**Records for the task**
+ + + + + + +

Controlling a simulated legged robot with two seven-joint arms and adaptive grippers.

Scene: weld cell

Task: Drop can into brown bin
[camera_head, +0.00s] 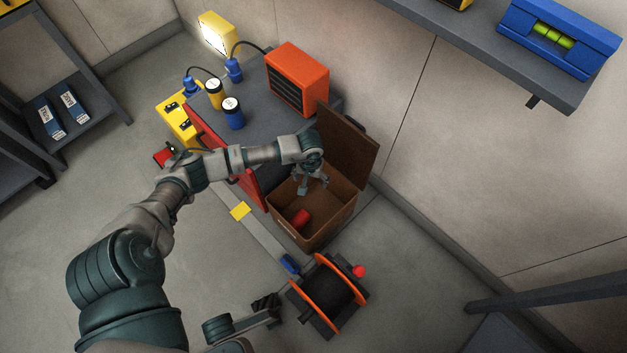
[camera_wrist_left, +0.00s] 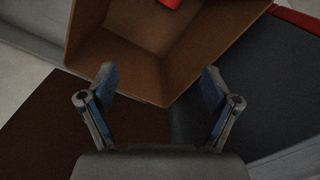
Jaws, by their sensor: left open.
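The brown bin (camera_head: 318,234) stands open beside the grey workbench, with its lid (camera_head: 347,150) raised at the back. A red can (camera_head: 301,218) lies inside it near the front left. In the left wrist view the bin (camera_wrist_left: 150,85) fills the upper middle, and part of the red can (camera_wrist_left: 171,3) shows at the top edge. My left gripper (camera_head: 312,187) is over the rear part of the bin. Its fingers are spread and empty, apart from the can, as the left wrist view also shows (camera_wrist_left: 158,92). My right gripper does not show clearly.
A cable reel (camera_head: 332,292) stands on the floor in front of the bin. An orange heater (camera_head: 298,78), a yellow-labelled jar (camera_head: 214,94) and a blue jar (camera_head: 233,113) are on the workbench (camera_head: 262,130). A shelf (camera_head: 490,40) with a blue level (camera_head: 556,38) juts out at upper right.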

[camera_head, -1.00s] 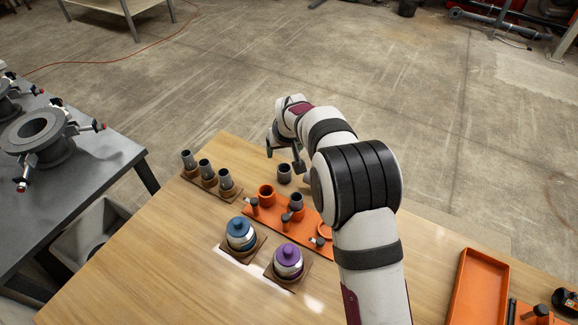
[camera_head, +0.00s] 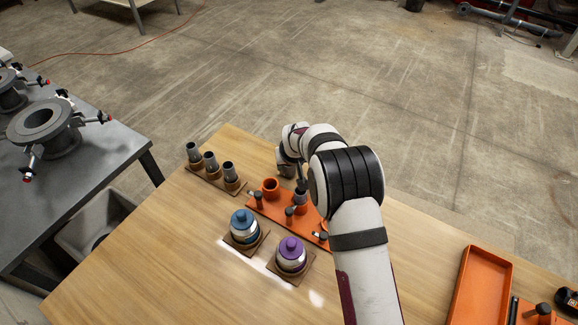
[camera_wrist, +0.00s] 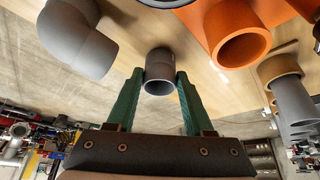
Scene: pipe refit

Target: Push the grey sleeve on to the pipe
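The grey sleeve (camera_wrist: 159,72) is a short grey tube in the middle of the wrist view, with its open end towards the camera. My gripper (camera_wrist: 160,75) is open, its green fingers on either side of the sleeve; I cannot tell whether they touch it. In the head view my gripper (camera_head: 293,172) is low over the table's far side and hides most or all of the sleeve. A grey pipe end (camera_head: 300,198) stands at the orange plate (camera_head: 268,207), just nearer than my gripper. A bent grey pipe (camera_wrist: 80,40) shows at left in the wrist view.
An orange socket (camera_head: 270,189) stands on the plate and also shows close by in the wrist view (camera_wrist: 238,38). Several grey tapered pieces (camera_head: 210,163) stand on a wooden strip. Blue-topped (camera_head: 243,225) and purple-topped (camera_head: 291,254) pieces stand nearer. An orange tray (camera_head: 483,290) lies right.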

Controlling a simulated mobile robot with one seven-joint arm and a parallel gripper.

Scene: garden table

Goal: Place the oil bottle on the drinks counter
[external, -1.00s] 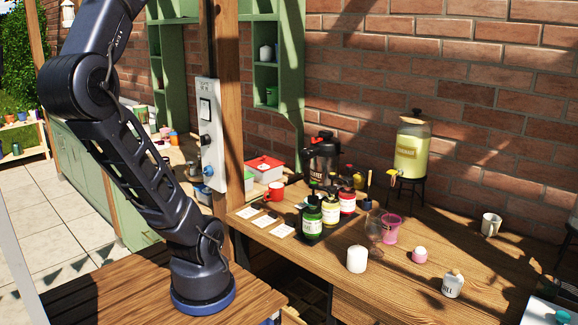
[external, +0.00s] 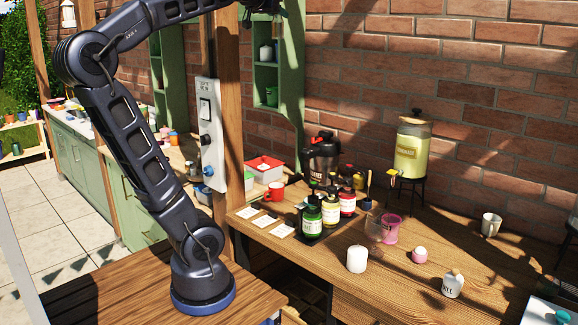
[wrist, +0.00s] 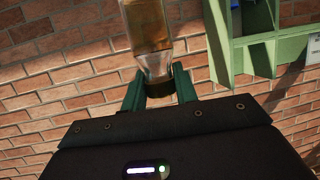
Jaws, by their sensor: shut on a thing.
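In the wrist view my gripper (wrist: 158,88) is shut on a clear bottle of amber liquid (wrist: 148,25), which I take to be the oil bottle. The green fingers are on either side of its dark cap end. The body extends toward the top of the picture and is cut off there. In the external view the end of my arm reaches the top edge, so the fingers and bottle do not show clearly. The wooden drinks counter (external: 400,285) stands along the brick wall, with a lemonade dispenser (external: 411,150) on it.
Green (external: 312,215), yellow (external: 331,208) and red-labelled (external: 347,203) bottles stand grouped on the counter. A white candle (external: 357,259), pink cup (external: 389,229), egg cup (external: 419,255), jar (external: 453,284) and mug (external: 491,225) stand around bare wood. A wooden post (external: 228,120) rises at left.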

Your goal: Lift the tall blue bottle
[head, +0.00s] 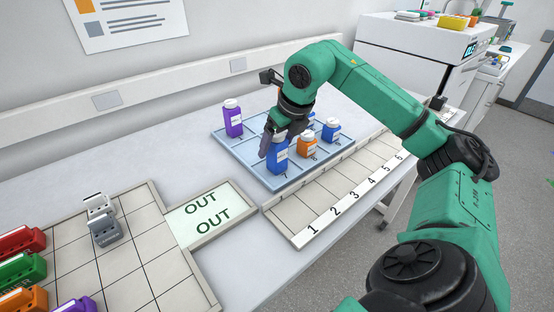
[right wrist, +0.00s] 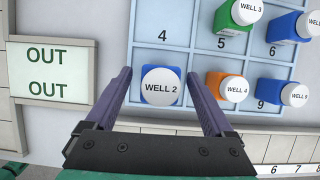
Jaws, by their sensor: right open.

+ + + + + + +

Within the entries above, work out how many lines contain the word "Controlling". The number alone is the answer.

2